Свободно и ответственно выбирая непредсказуемое, непредрешенное – человек предрешает свое бытие как субъекта. Не эта ли наша способность предрешать непредрешенное есть самое человечное в человеке?
– Но возможен ведь и другой путь развития личности. Скажем, заимствованное у имеющихся, бытующих в культуре целей.
– Если я беру готовую цель напрокат, то при этом создаю лишь условие, лишь предпосылку развития. Это усложнение, обогащение, «обеспечение» моей личности – называйте, как хотите, – только не развитие в собственном и точном смысле этого слова. Развитие – это самодвижение, когда источник, двигатель находится внутри.
– Итак, надситуативная активность помогает нам быть людьми, личностями. Вы хотите сказать, что надситуативность это и есть, собственно, личностное в человеке?
– Это лишь одна «образующая» личности – выход человека за пределы самого себя. Первоначально мне казалось, что и определение личности можно построить, опираясь, в основном, на представление об этом «выходе»… И все-таки личность человека – это нечто большее.
– Об одних людях мы говорим «личность», а о других…
– Вот именно! Увы, не о всяком человеке, положа руку на сердце, мы говорим как о «личности». Надситуативность – необходимое, но еще не достаточное условие того, чтобы человек состоялся как личность. Выскажу эту же мысль по-другому: если надситуативная активность – это выход человека в другие миры, то что же это за миры, в которые человек входит? Я думаю, если бы, действуя, даже столь дерзко (творя, рискуя, испытывая себя), человек не отражался ни в ком из других людей, то и существование его как личности было бы под вопросом. «Личностность» (слово это мы встречаем у Ф. М. Достоевского) определяется значимостью его для других людей, и в частности, продолженностью его «Я» в других. Без жизни в других нет личности.
Местожительство
– Так вы утверждаете, что личность, или, как вы предпочитаете говорить, «личностность», человека, может существовать вне его плоти и крови, вне его тела, где-то совершенно отдельно, помимо? И сама по себе? Да еще живет своей жизнью и действует самостоятельно, не спросив разрешения хозяина?
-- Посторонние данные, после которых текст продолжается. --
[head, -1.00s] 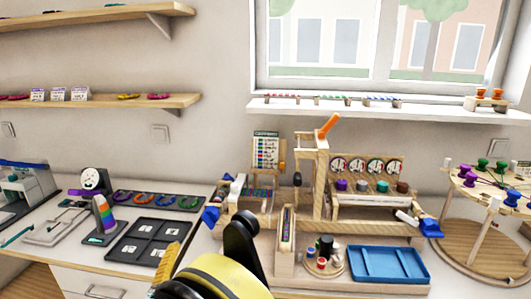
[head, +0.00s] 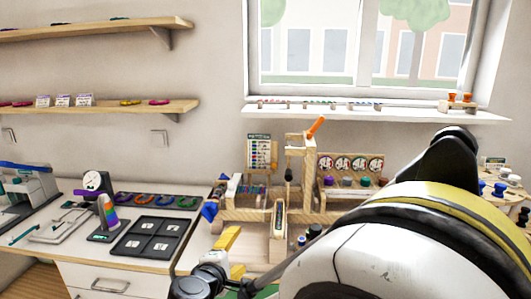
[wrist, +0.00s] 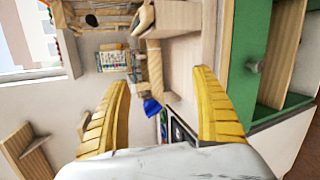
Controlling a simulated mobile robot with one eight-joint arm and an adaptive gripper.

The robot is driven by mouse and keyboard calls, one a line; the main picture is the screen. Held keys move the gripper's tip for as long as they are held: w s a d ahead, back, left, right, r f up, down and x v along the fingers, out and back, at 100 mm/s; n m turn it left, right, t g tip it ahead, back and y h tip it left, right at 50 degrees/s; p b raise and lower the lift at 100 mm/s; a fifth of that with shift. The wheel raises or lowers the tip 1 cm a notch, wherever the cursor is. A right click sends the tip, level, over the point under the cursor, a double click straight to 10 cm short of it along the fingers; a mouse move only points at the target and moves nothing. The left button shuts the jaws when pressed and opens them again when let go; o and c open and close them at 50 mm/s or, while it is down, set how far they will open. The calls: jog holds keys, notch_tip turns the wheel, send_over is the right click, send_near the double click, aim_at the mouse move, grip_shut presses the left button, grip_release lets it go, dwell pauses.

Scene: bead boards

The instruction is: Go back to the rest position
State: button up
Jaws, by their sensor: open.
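My gripper (head: 232,253) is at the lower middle of the head view, in front of the wooden bead apparatus, with its yellow fingers partly showing. In the wrist view my gripper (wrist: 162,80) shows two ridged yellow fingers set wide apart, with nothing held between them. The wrist view is turned on its side, and past the fingers it shows the wooden apparatus, a blue piece (wrist: 152,107) and the wall. My own yellow, white and black arm fills the lower right of the head view.
The wooden apparatus (head: 300,180) stands on the bench under the window. A black tray (head: 152,237) and an upright rainbow-coloured piece (head: 109,212) are on the left counter. Wall shelves (head: 130,106) hang at upper left. A green cabinet (wrist: 238,60) is at right in the wrist view.

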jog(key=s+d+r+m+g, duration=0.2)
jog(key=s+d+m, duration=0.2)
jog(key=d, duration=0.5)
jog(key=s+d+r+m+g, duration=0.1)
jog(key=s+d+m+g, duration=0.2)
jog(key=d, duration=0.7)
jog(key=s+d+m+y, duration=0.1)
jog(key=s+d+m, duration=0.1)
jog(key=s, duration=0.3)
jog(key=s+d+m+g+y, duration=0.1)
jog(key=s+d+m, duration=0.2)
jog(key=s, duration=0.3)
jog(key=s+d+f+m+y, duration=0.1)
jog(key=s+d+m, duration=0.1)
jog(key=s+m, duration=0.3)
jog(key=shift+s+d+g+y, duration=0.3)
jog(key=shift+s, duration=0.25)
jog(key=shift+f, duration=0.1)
– Человек ответственен за то, как он живет в других людях. Но в таких литературных фантастических приемах, когда тень или, скажем, нос бросают героя и начинают жить отдельно, есть большая доля правды.
Для наглядности расскажу о двух исследованиях.
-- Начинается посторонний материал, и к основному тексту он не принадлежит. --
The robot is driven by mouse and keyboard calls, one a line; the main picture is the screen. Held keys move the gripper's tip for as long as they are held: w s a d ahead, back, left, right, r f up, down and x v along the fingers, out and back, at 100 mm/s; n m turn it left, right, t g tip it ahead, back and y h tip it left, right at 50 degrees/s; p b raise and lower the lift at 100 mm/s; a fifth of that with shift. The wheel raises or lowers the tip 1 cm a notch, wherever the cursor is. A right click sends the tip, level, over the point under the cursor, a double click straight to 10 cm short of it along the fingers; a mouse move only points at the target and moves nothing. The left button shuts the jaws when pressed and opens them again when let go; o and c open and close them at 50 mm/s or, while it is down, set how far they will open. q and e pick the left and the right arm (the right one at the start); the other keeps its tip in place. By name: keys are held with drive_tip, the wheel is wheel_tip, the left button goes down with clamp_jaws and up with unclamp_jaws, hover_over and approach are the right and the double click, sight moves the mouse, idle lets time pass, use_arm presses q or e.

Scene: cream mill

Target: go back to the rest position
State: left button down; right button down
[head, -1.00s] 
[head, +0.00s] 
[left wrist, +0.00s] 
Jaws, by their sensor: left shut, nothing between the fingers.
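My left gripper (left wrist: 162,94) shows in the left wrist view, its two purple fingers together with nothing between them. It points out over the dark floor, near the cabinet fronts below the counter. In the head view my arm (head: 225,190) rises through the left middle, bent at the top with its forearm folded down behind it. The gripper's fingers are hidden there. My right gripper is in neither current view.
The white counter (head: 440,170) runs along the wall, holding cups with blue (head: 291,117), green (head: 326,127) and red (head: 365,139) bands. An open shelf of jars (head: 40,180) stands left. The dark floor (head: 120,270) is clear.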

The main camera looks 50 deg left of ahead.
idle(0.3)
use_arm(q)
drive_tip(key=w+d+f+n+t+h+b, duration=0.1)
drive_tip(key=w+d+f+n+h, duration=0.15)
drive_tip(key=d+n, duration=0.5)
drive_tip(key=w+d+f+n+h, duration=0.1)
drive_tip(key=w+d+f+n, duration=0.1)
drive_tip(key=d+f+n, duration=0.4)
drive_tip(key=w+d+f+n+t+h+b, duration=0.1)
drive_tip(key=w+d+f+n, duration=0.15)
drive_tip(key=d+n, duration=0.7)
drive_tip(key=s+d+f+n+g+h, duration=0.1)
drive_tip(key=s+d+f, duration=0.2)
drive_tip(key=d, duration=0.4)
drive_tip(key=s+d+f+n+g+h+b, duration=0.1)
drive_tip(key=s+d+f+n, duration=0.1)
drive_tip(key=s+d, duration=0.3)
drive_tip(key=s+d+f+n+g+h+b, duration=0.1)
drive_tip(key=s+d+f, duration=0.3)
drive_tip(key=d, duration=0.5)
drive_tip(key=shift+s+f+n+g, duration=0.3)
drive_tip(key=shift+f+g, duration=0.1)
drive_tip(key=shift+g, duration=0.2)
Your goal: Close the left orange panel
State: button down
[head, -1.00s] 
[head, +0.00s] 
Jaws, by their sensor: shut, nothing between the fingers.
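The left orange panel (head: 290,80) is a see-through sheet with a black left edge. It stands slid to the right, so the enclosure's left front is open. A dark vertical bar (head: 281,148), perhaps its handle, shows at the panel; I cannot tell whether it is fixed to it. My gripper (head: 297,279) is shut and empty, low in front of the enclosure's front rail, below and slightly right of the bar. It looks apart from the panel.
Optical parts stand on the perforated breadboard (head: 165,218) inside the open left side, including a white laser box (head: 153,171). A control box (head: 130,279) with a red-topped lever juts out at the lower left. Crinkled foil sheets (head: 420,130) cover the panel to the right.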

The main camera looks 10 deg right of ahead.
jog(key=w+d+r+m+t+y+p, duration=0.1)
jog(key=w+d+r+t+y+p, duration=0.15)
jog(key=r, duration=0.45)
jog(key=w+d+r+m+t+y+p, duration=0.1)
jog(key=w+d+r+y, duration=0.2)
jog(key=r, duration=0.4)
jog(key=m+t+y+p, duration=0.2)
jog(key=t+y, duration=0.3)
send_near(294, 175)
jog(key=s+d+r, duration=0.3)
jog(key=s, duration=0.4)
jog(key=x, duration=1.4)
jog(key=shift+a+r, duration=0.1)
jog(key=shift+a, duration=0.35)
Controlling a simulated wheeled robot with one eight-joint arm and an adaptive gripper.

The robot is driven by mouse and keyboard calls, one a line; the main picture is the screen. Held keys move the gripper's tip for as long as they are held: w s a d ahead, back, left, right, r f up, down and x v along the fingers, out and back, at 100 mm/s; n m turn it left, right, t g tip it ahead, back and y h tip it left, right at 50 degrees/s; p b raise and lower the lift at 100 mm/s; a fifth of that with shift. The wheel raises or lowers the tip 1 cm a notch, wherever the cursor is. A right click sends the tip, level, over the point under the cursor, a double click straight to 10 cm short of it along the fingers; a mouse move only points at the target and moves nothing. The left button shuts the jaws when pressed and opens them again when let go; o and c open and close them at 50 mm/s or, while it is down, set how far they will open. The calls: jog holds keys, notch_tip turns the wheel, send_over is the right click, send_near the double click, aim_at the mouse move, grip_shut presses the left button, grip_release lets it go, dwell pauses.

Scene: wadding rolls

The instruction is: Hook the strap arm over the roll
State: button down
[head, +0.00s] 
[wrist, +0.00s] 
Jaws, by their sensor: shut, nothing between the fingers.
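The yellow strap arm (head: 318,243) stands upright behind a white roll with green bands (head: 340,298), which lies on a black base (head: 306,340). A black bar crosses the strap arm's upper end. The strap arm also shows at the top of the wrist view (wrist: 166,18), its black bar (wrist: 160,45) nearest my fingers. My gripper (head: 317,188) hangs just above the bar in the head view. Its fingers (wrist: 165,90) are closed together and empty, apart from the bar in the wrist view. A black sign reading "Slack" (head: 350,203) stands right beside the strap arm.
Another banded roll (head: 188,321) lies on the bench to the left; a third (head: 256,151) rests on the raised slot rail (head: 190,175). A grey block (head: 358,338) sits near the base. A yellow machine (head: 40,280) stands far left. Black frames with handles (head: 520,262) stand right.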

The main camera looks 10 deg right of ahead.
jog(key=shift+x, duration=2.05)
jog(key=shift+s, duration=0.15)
Экспериментатор в классе произносит отдельные слова, а семиклассники должны для каждого слова быстро записать слово-ассоциацию. Учитель никакого участия в эксперименте не принимает, сидит себе тихо или прохаживается между рядами. Ученикам заранее дают понять, что листочки с ассоциациями попадут сразу к психологу и учитель их даже не увидит. Опыт повторяется несколько раз, меняются только педагоги. Причем одни учителя, по нашим заранее проведенным психологическим обследованиям, люди творческие, а другие не очень-то. Затем по специальному частотному словарю мы выявили уровень оригинальности ассоциаций. Знаете, что получилось? В присутствии творческого учителя оригинальность ассоциаций резко возрастает.
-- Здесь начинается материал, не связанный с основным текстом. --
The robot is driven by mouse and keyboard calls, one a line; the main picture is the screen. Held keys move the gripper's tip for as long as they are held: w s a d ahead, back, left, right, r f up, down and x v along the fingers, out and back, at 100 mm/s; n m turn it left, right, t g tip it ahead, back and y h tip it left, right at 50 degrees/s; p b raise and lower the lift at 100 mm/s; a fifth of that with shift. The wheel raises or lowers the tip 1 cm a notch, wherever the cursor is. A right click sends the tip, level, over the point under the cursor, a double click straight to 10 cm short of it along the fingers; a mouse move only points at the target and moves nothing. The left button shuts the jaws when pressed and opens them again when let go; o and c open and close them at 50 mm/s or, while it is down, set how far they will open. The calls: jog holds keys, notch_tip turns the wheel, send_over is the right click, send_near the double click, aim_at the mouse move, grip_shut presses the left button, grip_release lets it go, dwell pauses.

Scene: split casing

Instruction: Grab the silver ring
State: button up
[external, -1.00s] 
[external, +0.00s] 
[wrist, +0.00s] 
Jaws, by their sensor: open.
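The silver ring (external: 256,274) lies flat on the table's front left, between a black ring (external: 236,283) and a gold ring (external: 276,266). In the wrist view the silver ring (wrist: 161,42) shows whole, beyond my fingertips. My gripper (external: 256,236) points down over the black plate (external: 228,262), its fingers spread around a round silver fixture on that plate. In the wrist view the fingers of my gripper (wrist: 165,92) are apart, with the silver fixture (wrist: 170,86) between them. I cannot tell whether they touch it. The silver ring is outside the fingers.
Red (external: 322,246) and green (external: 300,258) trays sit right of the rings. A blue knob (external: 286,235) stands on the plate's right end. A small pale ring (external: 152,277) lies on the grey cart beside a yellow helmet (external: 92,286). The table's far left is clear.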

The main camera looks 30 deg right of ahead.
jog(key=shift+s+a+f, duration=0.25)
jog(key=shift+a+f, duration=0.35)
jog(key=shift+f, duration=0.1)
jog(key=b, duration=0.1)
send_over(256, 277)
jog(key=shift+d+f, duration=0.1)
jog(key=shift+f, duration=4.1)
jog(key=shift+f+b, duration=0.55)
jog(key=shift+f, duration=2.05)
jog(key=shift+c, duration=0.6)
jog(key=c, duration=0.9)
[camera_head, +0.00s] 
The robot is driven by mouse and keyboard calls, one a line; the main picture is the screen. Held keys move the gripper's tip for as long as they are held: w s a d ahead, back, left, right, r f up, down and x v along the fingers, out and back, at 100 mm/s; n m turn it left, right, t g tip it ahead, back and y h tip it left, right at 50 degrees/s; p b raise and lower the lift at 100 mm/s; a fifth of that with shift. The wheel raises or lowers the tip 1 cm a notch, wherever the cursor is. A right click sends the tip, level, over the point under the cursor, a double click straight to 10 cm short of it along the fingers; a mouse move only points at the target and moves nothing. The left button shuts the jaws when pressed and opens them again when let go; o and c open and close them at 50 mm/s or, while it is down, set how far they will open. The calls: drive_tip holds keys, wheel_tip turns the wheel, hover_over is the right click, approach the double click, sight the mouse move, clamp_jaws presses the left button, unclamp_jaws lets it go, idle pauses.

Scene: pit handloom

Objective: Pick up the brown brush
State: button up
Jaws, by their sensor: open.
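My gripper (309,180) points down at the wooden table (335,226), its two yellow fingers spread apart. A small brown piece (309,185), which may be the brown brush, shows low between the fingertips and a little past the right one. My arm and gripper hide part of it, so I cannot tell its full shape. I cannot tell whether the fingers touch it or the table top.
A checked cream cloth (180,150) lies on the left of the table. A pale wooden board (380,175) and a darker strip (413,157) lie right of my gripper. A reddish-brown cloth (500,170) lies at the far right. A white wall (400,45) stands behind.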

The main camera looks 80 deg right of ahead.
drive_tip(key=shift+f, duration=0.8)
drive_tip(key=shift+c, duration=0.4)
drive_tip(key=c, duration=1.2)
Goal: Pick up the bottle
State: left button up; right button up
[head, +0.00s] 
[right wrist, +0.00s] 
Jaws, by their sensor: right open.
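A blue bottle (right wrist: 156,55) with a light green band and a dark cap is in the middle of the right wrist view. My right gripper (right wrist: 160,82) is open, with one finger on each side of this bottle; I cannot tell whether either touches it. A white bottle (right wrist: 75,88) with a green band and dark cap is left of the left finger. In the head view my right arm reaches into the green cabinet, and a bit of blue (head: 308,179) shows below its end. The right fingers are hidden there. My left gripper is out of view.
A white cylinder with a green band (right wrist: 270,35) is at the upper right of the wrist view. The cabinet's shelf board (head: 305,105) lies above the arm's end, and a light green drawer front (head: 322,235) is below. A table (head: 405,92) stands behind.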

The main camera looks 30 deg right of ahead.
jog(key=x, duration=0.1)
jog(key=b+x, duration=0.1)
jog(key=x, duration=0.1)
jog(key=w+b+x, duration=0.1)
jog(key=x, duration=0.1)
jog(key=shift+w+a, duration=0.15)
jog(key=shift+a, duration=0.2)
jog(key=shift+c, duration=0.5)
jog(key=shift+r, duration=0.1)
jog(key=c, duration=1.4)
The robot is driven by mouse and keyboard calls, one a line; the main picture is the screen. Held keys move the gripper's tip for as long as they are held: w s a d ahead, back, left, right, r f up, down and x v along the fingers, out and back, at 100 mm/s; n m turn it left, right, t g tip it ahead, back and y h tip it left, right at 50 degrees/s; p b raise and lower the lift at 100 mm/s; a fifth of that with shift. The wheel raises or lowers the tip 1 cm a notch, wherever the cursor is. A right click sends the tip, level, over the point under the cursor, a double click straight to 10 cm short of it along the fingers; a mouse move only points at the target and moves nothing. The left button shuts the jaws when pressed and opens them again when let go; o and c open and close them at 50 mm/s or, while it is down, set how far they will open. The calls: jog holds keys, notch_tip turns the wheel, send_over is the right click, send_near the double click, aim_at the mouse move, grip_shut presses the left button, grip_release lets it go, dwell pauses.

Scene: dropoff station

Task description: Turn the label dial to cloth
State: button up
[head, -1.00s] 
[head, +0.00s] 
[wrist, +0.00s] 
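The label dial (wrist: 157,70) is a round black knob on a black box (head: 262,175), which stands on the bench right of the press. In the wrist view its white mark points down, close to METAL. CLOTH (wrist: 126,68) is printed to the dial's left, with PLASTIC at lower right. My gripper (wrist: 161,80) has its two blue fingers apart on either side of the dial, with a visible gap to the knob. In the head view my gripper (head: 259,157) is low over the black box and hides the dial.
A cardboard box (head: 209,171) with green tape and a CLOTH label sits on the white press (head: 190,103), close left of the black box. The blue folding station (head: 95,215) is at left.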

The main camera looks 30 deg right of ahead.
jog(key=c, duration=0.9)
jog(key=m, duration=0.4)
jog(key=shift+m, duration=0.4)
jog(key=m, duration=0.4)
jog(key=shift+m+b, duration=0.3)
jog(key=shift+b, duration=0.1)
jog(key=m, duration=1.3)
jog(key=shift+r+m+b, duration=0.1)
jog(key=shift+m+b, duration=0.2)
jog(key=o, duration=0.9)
И второй эксперимент. Школьники должны решить задачу – не списывая друг у друга, не отступая от определенных правил. Хотя сразу понятно, что, отступая от этих правил, решить задачу легче… Все взрослые выходят. Только одна деталь – в классе как бы случайно оставляют фотопортрет учителя. Опыты повторяются, меняются лишь лица на фото. Так вот, одни портреты никак не влияли на честность учеников. Кто всегда списывает – тот и сейчас списал, кто привык решать сам, да чтоб потруднее было, – решил сам и по правилам. Другие портреты вызывали просто массовое «падение нравов» – даже самые справедливые изменяли себе! Но была и третья группа портретов. При взгляде на них все словно забывали напрочь, что можно сдуть, и честно пыхтели над трудной задачей.
Эти эксперименты, как и многие другие, основаны на методе, который я предложил в связи с разработкой представлений о личности как субъекте «идеальной представленности» в других людях – отраженной субъектности.
Итак, я утверждаю: «географически ваша личность может быть расположена вне вас, за пределами вашего физического бытия». Где именно? Есть люди, для которых мы значимы. Мы в них производим большие перестройки. Наш образ в их сознании – не просто старая фотография, которая пылится в задних отсеках памяти. Наш образ там действует! Советует, спорит, кого-то защищает, мешает совершить какой-то поступок или, наоборот, на что-то толкает… Вот тут и есть главное в нашей трактовке личности: если активно живущие в других людях образы сложить, если сложить все вклады, значимые изменения, которые мы совершили в других, – сумма и будет являться нашей личностью. Если же человек ни в ком не персонализируется, ни в ком его образ не живет, – этот человек, говорим мы, – безличен.
Существенное в личности, таким образом, выносится на острие активности человека, за скобки его внутреннего мира. Только прочерчивая некоторую траекторию в другом, чело век и проявляется впервые как личность и становится впервые личностью. Вот мы говорим о человеке: душевный. Но попробуем отыскать его душевность внутри самого человека. Не найдем! Да и сам человек о себе никогда бы не мог сказать: знаете, я – душевный… И дело тут не в скромности, а в том, что душевность есть переживаемое одним человеком бытие другого в нем.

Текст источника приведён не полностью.